Palm Shade

Palm Shade

A warm Indonesian limestone, honed to a soft matte — for sun-warmed terraces, calm interiors, and courtyards. From the Sukarta Bare Collection.

Palm Shade is White Palimanan. A soft, light limestone drawn from a single quarry in West Java, finished by hand to a smooth matte.

The ivory base is warmed by faint cream and shell undertones, and every tile carries a quiet variation that emerges fully once the stone is in place. It is the surface to specify when the room asks for calm.

ON CLOSE LOOK

Read the stone closely

01

Origin

Drawn from a single quarry in West Java, Indonesia. The Palimanan basin has supplied building stone for centuries — same source, same hands. Every tile in the collection comes from the same mineral seam, which is why the variation across an entire floor still reads as one material.

02

Cut & Finish

Hand-cut into calibrated tiles by a small team of craftsmen, then honed to a smooth matte. The cut is sharp; the finish is soft. Both can be felt across the surface.

03

Tone & variation

A warm ivory base, lit by faint cream and shell undertones. Every tile carries a quiet variation — the kind that only emerges once the floor is laid and the room is whole. No two tiles are identical; together they read as one.

04

Care

Routine cleaning with a pH-neutral stone cleaner. Avoid acidic agents — vinegar, citrus, harsh chemical cleaners — which etch limestone. Spills wiped early leave nothing behind.

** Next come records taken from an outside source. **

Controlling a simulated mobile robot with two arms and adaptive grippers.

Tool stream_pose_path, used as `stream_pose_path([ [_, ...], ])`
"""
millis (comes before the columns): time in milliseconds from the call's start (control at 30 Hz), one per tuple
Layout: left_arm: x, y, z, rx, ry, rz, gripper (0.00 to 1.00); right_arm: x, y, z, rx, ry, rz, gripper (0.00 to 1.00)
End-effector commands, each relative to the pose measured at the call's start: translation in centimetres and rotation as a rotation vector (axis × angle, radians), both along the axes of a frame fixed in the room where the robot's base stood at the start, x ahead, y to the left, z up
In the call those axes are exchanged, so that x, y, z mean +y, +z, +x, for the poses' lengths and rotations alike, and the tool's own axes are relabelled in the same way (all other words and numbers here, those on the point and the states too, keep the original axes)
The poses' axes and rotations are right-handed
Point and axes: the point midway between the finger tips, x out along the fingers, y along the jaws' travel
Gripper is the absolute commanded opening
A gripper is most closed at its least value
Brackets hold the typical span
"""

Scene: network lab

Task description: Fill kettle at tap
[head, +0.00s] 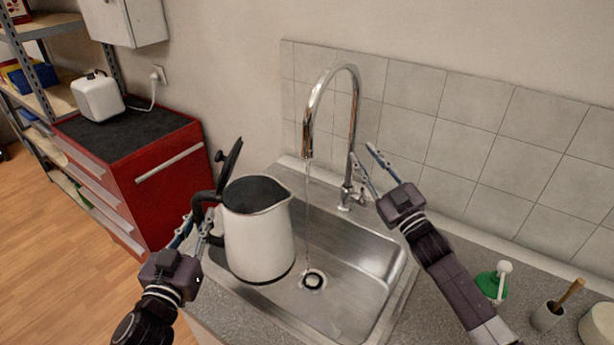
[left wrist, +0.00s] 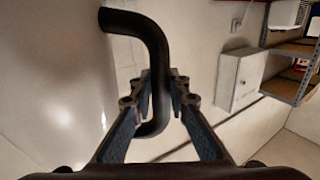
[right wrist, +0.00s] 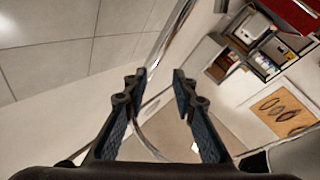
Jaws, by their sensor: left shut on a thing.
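The white kettle (head: 258,238) is upright over the left part of the sink (head: 375,262), its black lid (head: 230,162) swung open. My left gripper (head: 198,230) is shut on the kettle's black handle (head: 204,203); the handle (left wrist: 152,45) also shows between the fingers in the left wrist view. The chrome tap (head: 354,110) arches over the sink. A thin stream of water (head: 307,205) falls from its outlet, just right of the kettle's spout, towards the drain (head: 313,281). My right gripper (head: 364,158) is open and empty, beside the tap's column above its lever (head: 357,192).
A tiled wall (head: 440,110) stands behind the sink. A green-and-white brush (head: 493,284) and a cup with a wooden-handled brush (head: 548,316) stand on the counter at right. A red cabinet (head: 165,185) with a white canister (head: 98,97) is at left.

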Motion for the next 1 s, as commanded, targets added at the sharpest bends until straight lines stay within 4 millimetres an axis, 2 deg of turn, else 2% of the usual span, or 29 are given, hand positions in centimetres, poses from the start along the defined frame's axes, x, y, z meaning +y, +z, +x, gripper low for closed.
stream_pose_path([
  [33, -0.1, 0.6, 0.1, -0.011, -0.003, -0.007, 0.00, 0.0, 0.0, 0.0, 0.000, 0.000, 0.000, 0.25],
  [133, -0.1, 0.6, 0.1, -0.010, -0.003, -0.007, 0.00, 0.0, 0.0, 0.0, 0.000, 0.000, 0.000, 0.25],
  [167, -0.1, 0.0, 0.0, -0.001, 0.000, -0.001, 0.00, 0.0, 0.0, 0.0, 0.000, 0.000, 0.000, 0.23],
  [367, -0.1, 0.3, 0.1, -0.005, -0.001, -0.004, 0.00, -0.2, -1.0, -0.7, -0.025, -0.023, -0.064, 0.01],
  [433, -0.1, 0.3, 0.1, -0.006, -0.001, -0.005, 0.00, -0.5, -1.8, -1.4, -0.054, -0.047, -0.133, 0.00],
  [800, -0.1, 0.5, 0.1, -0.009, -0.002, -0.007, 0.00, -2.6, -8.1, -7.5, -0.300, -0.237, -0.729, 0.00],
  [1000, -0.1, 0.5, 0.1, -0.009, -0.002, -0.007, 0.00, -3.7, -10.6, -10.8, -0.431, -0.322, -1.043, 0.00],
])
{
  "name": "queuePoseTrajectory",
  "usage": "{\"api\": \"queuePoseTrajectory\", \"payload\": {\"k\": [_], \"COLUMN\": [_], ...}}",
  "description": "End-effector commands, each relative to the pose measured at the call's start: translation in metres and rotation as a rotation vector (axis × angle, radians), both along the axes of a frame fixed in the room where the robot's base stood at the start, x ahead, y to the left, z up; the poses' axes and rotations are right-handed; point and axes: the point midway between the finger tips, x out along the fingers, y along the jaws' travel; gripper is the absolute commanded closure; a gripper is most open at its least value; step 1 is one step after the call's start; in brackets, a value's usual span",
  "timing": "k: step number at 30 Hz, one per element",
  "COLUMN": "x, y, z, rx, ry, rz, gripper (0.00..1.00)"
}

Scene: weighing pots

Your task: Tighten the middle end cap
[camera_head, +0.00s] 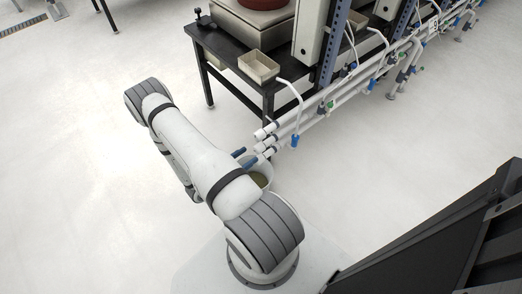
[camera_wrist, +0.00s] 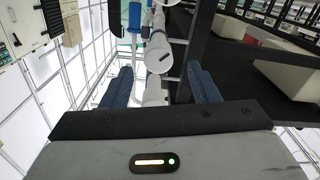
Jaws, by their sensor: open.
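Three white pipes end in white caps near the table's front leg. The middle end cap (camera_head: 260,147) sits between the upper cap (camera_head: 260,134) and the lower cap (camera_head: 268,153). In the wrist view a round white cap (camera_wrist: 158,60), apparently the middle one, faces me with a dark mark on its face. Another white pipe end (camera_wrist: 154,93) shows beyond it, partly hidden by my gripper body. My gripper (camera_head: 244,157) has blue fingers and is open and empty. In the wrist view the fingers (camera_wrist: 162,88) stand apart on either side of the pipe ends, not visibly touching them.
A dark table (camera_head: 228,72) with a beige tray (camera_head: 259,66) stands behind the pipe ends. The pipe rack with blue valve handles (camera_head: 295,140) runs off to the upper right. The floor at left is clear.

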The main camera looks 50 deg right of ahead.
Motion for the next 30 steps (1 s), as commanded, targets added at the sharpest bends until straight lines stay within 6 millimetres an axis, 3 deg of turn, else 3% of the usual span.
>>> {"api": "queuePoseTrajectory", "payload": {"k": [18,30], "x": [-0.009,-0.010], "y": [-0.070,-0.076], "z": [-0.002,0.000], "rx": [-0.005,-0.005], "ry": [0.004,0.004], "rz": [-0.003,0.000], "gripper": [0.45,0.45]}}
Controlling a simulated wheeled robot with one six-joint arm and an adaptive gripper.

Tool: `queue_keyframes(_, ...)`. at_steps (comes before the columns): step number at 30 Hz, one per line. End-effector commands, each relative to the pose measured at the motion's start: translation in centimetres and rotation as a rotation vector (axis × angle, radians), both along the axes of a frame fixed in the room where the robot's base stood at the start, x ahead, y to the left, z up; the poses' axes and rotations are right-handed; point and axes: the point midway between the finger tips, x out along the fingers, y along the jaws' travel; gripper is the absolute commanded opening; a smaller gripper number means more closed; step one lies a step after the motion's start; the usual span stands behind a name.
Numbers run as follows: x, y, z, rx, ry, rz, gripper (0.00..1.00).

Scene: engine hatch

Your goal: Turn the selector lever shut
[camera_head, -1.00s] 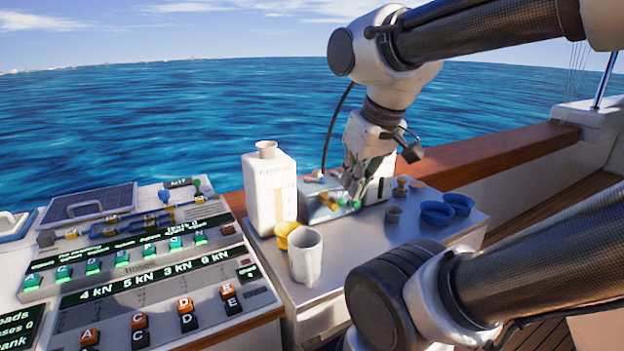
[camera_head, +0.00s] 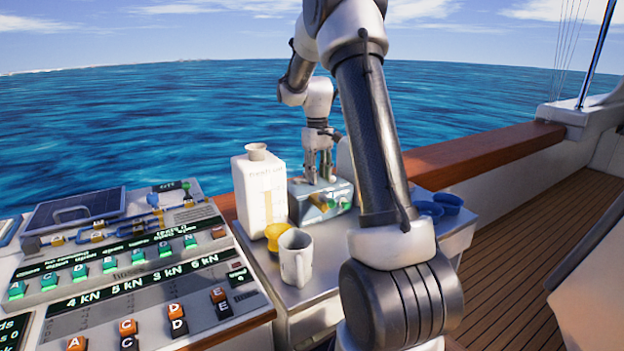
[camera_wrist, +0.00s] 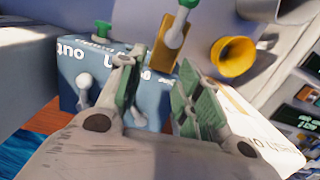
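A small blue-grey box (camera_head: 337,205) with levers stands on the side bench. In the wrist view its lettered blue face (camera_wrist: 66,72) is close, partly hidden by my fingers. A yellow lever (camera_wrist: 178,22) with a green tip sticks out from it. A green knob (camera_wrist: 103,30) and a pale ball-ended lever (camera_wrist: 84,84) also show. I cannot tell for certain which is the selector lever. My gripper (camera_head: 319,180) points down at the box's top; in the wrist view it (camera_wrist: 158,74) is open, its green-padded fingers apart with nothing seen between them.
A white jug (camera_head: 262,190) stands just left of the box. A yellow cup (camera_head: 277,236) and a grey mug (camera_head: 296,258) stand in front. Blue bowls (camera_head: 447,203) lie to the right, partly behind my arm. A button panel (camera_head: 130,285) fills the left.

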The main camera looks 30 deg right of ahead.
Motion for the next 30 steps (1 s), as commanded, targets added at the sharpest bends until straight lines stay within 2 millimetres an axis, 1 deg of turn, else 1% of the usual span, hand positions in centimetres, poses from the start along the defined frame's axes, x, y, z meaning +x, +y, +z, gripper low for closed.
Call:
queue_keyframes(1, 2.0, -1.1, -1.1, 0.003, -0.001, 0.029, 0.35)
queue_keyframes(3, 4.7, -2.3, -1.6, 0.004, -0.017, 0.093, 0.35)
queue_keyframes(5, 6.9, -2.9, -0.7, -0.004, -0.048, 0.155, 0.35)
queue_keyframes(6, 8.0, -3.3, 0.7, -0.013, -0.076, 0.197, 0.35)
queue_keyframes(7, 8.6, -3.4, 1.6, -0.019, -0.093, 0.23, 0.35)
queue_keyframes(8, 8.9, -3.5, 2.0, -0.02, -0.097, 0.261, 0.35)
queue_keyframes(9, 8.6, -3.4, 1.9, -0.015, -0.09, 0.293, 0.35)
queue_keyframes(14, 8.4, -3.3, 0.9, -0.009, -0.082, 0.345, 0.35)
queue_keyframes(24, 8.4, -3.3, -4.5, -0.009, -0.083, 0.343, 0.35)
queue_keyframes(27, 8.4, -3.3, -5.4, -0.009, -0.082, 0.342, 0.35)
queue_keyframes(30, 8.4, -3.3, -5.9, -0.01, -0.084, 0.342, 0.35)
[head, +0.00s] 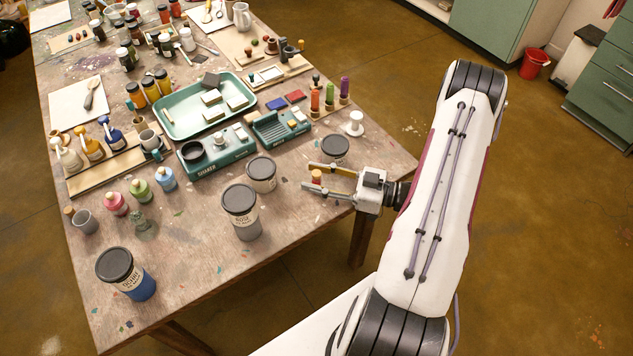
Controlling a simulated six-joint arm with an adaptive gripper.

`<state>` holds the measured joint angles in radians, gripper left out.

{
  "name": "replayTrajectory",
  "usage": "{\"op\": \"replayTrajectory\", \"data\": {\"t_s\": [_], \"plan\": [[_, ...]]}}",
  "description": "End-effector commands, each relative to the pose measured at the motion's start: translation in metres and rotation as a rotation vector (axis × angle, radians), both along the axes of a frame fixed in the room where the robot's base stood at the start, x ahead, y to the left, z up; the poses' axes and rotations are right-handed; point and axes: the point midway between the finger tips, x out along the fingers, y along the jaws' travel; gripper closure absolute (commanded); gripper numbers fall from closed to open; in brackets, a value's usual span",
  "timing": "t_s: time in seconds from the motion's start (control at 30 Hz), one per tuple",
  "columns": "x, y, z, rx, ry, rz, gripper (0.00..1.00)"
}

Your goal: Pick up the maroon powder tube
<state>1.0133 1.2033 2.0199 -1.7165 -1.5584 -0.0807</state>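A small upright piece with a tan top and a reddish-orange body (317,177) stands at the table's right side. It may be the powder tube, but its maroon colour is not clear at this size. My gripper (311,175) reaches in from the right, low over the table. Its two fingers are spread, one on the far side and one on the near side of this piece. I cannot tell whether either finger touches it. The lower part of the piece is partly hidden by the near finger.
Dark-lidded jars stand close by: one behind my gripper (334,149), others to its left (261,174) and (241,212). A white spool-like piece (355,124) and a rack with orange, green and purple tubes (330,97) are farther back. The front right table corner is clear.

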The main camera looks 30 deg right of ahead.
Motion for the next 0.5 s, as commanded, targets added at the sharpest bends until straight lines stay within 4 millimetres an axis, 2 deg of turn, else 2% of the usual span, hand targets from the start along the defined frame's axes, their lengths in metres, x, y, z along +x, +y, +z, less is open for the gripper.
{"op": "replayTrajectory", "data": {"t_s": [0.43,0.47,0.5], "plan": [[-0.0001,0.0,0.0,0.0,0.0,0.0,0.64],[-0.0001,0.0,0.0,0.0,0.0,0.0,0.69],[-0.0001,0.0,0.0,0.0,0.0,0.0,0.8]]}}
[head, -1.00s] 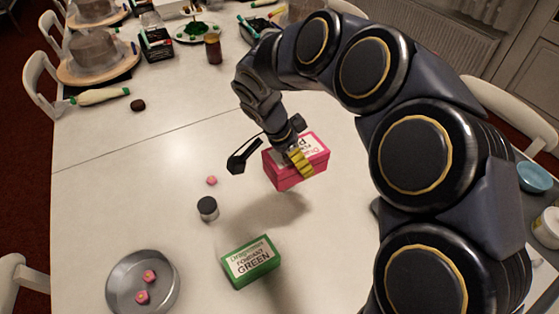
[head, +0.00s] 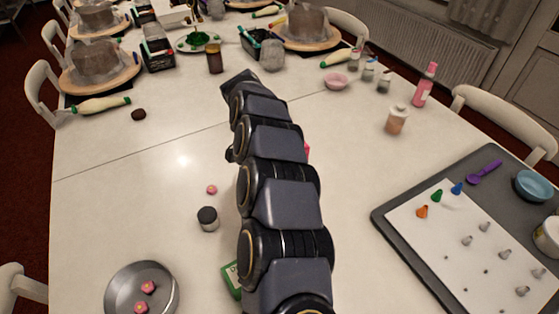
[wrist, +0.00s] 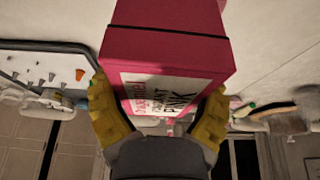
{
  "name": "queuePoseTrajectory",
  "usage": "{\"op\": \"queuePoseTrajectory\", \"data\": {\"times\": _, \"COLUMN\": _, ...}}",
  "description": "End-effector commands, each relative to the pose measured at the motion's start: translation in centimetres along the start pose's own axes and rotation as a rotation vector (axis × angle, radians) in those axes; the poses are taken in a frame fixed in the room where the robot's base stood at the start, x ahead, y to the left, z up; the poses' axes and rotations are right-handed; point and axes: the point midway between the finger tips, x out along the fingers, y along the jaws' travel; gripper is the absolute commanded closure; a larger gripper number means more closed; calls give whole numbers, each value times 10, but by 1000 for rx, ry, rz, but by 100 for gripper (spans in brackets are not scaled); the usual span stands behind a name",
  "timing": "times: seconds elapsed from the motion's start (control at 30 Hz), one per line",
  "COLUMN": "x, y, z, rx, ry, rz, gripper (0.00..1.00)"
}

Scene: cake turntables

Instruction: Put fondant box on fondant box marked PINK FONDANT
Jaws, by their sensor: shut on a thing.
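My gripper (wrist: 158,98) is shut on the pink fondant box (wrist: 165,50), one yellow finger on each side. Its white label, with the word PINK, faces the wrist camera. In the head view only a sliver of this pink box (head: 307,149) shows at the right side of my arm; my arm hides the gripper there. The green fondant box (head: 232,281) lies on the table at the front, mostly hidden behind my arm. Whether the pink box touches the table cannot be told.
A dark-lidded jar (head: 208,218) and a small pink piece (head: 212,189) stand left of my arm. A round metal pan (head: 118,292) is at front left. A grey tray (head: 385,218) with piping tips is at right. The table between tray and arm is clear.

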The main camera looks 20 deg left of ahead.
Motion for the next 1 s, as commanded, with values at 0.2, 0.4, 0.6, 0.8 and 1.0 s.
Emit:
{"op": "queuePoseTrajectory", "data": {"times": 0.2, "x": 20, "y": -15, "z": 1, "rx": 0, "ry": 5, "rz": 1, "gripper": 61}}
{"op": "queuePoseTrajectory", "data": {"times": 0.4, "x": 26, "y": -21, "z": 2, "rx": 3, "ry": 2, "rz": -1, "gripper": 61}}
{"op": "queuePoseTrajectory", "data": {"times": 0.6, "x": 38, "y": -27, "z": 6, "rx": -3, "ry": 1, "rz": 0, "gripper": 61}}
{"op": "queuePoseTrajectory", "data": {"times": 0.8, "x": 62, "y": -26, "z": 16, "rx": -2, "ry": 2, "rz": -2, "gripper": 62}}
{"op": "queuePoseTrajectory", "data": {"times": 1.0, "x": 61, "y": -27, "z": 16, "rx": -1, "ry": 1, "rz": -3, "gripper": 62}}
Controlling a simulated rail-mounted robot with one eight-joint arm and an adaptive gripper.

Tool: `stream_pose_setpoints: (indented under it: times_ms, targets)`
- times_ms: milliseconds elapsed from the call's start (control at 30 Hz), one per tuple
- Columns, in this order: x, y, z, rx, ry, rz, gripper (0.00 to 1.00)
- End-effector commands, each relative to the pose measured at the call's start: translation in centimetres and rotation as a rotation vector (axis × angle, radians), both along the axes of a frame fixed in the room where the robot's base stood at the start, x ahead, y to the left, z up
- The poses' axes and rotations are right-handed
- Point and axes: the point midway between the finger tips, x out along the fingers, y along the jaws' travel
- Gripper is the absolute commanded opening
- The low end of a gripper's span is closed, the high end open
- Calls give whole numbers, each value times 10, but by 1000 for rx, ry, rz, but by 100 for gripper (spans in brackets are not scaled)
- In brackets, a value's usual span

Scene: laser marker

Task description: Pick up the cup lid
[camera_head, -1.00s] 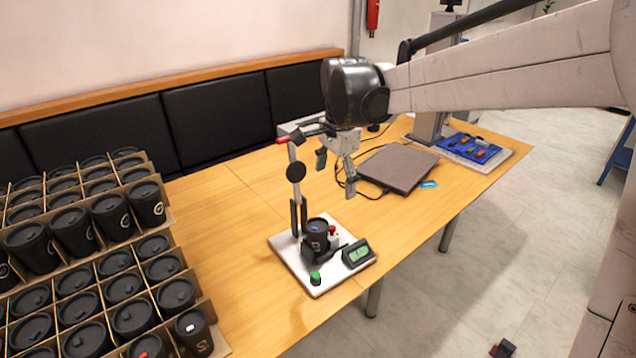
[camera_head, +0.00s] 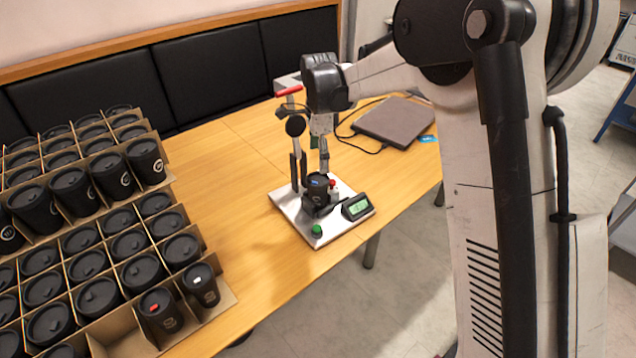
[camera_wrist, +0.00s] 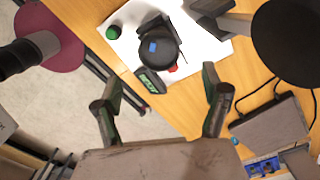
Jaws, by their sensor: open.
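A black cup with a black lid (camera_head: 318,181) stands in the holder on the white marking stand. A small blue patch shows on the lid's top. In the wrist view the lid (camera_wrist: 160,50) is seen from above, just beyond the fingertips. My gripper (camera_head: 318,154) is open and empty, above and a little behind the cup in the head view. In the wrist view its two fingers (camera_wrist: 160,84) are spread wide, with the lid roughly centred ahead of them. I see no contact with the lid.
The stand's base (camera_head: 290,205) carries an upright post with a red lever (camera_head: 289,91), a green button (camera_head: 317,231) and a small display (camera_head: 356,207). A cardboard rack (camera_head: 222,298) of black cups fills the left. A grey laptop-like slab (camera_head: 394,122) lies behind right.

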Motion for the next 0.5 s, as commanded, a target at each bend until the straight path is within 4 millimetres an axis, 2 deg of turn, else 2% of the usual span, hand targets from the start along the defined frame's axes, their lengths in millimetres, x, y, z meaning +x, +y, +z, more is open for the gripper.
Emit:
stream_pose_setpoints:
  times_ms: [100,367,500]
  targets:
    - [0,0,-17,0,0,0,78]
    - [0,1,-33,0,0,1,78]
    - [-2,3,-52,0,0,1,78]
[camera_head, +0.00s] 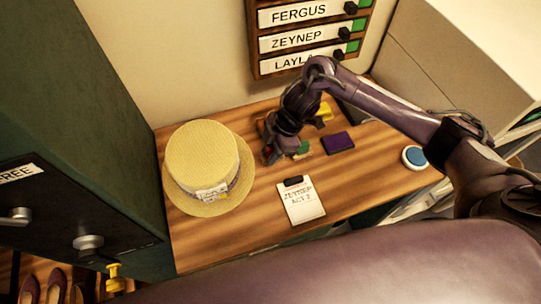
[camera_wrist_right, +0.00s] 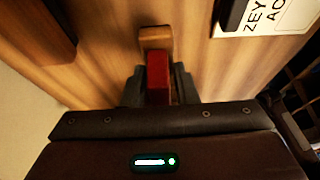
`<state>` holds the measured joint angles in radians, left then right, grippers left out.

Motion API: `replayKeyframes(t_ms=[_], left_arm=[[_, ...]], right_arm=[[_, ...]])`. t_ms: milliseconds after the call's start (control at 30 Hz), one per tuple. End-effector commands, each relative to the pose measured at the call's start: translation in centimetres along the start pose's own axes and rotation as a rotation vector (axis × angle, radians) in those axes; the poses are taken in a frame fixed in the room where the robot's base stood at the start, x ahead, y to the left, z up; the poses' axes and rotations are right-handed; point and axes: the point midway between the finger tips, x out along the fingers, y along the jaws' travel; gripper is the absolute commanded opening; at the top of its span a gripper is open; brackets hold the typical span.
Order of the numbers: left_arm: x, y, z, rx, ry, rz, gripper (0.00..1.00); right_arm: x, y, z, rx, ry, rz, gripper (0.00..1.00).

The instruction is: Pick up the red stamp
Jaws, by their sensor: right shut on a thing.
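The red stamp (camera_wrist_right: 157,72) shows in the right wrist view as a red block with a brown wooden end, set between the two dark fingers. My right gripper (camera_wrist_right: 158,86) is shut on its red part. In the head view the right gripper (camera_head: 271,154) points down over the table, to the right of the straw hat, and hides most of the stamp; only a small bit of red shows there. I cannot tell whether the stamp touches the table. My left gripper is not in view.
The straw hat (camera_head: 203,158) stands left of my right gripper. A clipboard (camera_head: 304,207) reading ZEYNEP ACT 2 lies in front. A green item (camera_head: 302,148), a purple pad (camera_head: 338,143), a yellow item (camera_head: 323,114) and a blue-topped round item (camera_head: 415,157) lie to the right.

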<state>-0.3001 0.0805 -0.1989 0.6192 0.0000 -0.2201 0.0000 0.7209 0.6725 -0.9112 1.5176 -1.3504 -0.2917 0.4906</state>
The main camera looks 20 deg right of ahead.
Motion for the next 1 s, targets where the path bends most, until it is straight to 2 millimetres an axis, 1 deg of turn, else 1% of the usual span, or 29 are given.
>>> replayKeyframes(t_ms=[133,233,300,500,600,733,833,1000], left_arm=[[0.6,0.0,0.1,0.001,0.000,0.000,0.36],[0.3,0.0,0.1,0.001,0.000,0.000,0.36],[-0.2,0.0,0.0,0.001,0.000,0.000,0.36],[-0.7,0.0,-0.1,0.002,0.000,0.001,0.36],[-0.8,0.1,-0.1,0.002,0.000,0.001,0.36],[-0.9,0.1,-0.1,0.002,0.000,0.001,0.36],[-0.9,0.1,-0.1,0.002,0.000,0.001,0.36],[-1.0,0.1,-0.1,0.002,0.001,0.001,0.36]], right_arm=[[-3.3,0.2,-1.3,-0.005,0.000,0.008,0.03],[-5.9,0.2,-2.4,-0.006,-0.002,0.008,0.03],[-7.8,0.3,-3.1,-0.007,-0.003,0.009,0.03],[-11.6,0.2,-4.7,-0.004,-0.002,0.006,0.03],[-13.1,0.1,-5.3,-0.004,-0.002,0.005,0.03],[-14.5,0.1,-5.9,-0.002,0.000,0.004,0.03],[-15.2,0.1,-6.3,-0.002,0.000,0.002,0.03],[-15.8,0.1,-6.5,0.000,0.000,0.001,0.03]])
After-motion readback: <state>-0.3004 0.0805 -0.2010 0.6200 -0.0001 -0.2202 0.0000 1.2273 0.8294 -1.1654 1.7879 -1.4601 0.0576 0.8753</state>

What Palm Shade does to a room

Softens the day

The honed surface diffuses sunlight instead of reflecting it. Palm Shade reads warm at noon, gold at sunset, and quiet under cloud; without glaring back.

Cool, then warm

A natural limestone, slow to absorb and slow to release heat. The surface stays comfortable underfoot in sun, and under hand on a wall. Honed to a fine matte; close to the skin, never abrasive.

Patinas, doesn't fade

The tone deepens slightly with use and exposure. Variations that were quiet at install become more present as the stone settles into the room. The patina is the point.